Nas transferências de importados que têm como destino São Paulo, por exemplo, a alíquota aplicável atualmente é 12%. Com o incentivo que resulta em cobrança efetiva de ICMS de 3% a 4% no porto de alguns Estados, o importado fica com vantagem de 8% a 9% em relação ao imposto pago pelo produto nacional que também vem de outro Estado para São Paulo.
"A alteração no ICMS não resolve tudo, mas já ameniza a competição com o importado", diz Heitor Klein, diretor da Associação Brasileira da Indústria de Calçados (Abicalçados). Marco Polo de Mello Lopes, que representa coalizão formada por vários segmentos industriais para acompanhar o assunto, diz que a unificação precisa ser votada rapidamente. Para ele, os incentivos de ICMS muitas vezes se contrapõem às medidas tributárias de defesa aplicadas pelo governo federal. A coalização, segundo Lopes, reúne os segmentos petroquímico, de aço, têxtil e de máquinas, entre outros.
Nem todos, porém, querem a mudança. Segundo Ivan Ramalho, presidente da Associação Brasileira de Comércio Exterior (Abece), as tradings estão acompanhando o assunto e tentam impedir a mudança. Para Ramalho, a medida deve acabar com incentivos fiscais que ajudaram a diversificar os pontos de desembarque de mercadorias, gerando empregos e maior dinâmica econômica em locais fora dos grandes mercados consumidores, como São Paulo e Rio de Janeiro, por exemplo.
Ramalho diz que os grandes problemas de competitividade do produto brasileiro estão nos custos internos de produção e no câmbio. "O benefício fiscal não eleva as importações, apenas desloca o local de desembarque."
O tributarista Júlio de Oliveira, do Machado Associados, lembra que o Senado tem poderes para definir as alíquotas interestaduais do imposto e que a unificação a 4% pode neutralizar a maior parte dos incentivos. "Sem dúvida o quadro deve melhorar em relação ao que existe hoje", diz. Ele lembra, porém, que se a alíquota definida for efetivamente de 4%, ainda restará essa cobrança no Estado em que a mercadoria é importada, o que mantém a possibilidade de os Estados oferecerem novos incentivos para atrair desembarques. "Mesmo que o benefício seja menor, isso pode atrair importações, se for combinado com vantagens como boa infraestrutura portuária."
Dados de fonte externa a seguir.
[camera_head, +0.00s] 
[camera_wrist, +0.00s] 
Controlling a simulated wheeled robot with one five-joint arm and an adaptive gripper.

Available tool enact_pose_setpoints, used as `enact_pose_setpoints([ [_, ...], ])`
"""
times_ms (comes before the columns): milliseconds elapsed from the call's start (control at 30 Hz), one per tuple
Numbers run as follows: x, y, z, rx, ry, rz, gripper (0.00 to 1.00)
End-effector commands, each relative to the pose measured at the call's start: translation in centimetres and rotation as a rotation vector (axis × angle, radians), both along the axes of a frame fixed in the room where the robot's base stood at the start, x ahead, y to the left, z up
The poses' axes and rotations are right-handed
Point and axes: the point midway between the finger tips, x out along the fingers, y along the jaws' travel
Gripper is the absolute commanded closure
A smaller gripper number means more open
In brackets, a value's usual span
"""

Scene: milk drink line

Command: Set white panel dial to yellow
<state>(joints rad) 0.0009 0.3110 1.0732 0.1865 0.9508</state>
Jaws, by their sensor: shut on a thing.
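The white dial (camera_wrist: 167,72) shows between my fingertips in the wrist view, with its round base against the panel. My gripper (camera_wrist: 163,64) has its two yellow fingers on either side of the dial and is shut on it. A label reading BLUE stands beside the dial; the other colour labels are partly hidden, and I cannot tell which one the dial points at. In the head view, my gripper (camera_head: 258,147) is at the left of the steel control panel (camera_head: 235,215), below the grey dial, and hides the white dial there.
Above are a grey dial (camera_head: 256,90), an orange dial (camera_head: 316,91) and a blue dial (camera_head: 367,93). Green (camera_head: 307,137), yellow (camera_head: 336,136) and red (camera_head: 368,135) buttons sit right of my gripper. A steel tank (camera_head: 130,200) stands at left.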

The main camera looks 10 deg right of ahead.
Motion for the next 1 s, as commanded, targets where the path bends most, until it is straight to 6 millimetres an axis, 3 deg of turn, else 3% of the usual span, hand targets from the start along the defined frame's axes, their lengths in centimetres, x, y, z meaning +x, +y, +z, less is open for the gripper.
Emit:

ES e SC querem regra de transição

Por Chico Santos | Do Rio
Os governadores dos Estados que adotaram alíquotas menores de ICMS nas operações interestaduais de produtos manufaturados importados não concordam com os termos do acordo anunciado ontem em Brasília. Espírito Santo e Santa Catarina reagiram à notícia. O governador do Espírito Santo, Renato Casagrande (PSB), disse ao Valor que se o governo aprovar simplesmente a unificação da alíquota interestadual do ICMS de importação em 4% para entrada em vigor de imediato "vai prejudicar, e muito" o seu Estado. "Se o governo tomar uma decisão de morte súbita, uma parte das empresa vai mudar direto para São Paulo. Vamos perder atividade econômica e receita", afirmou.
Procurado, o governo de Santa Catarina apenas soltou uma nota sobre o assunto. "O Estado de Santa Catarina defende uma saída gradual com redução de 1% ao ano e alíquota mínima de 6%. A redução para 4% traria muitas perdas, especialmente, porque o orçamento está em execução", diz o documento.
Casagrande defende que o governo crie uma regra de transição para o Espírito Santo com redução gradual da alíquota do ICMS ao longo de seis a sete anos e dê tempo para que os investimentos compensatórios na infraestrutura e economia local se concretizem e o Estado possa encontrar alternativas à situação atual. Desde 1971 o Espírito Santo tem em vigor o Fundo de Desenvolvimento das Atividades Portuárias (Fundap), na prática um programa que devolve ao importador cerca de 55% do ICMS recolhido nas compras externas. O programa nasceu para compensar perdas com a lavoura cafeeira.
Casagrande conta que inicialmente o programa abrangia exportações e importações. Em 1997, com a Lei Kandir, que isentou de impostos as exportações de produtos primários e semielaborados, o programa ficou restrito às importações. O Fundo repassa 25% do ICMS arrecadado nas importações aos 78 municípios capixabas, 20% ao Estado e devolve 55% às empresas por meio de um mecanismo de empréstimo a juros de 1% ao ano feito pelo Banco de Desenvolvimento do Espírito Santo (Bandes).
Segundo Casagrande, o mecanismo gera tributos e atividade econômica, ao atrair para o Estado empresas importadoras. No ano passado, de acordo com o governador capixaba, foram arrecadados R$ 2,37 bilhões. Desse total, R$ 600 milhões foram para os municípios, R$ 425 milhões para o Estado e R$ 1,345 bilhão foram devolvidos às empresas.
O chefe do executivo do Espírito Santo queixa-se de que nos últimos anos o governo federal praticamente não investiu em infraestrutura no seu Estado, mantendo o mesmo porto de Vitória e o mesmo acanhado aeroporto, por exemplo, enquanto São Paulo e Rio de Janeiro recebiam recursos e construiam novas instalações.
Casagrande disse que antes mesmo da audiência pública do projeto de unificação do ICMS, marcada para o dia 20, ele estará em Brasília discutindo com autoridades federais e parlamentares alternativas para o problema. "Nós construímos nosso desenvolvimento com base nisso [no incentivo]", reclama.
O governador disse que já propôs a alternativa de retirar alguns produtos do programa, como os têxteis. Segundo ela, a retirada não iria reduzir as importações, evidenciando que o problema brasileiro é de câmbio e do chamado "custo Brasil".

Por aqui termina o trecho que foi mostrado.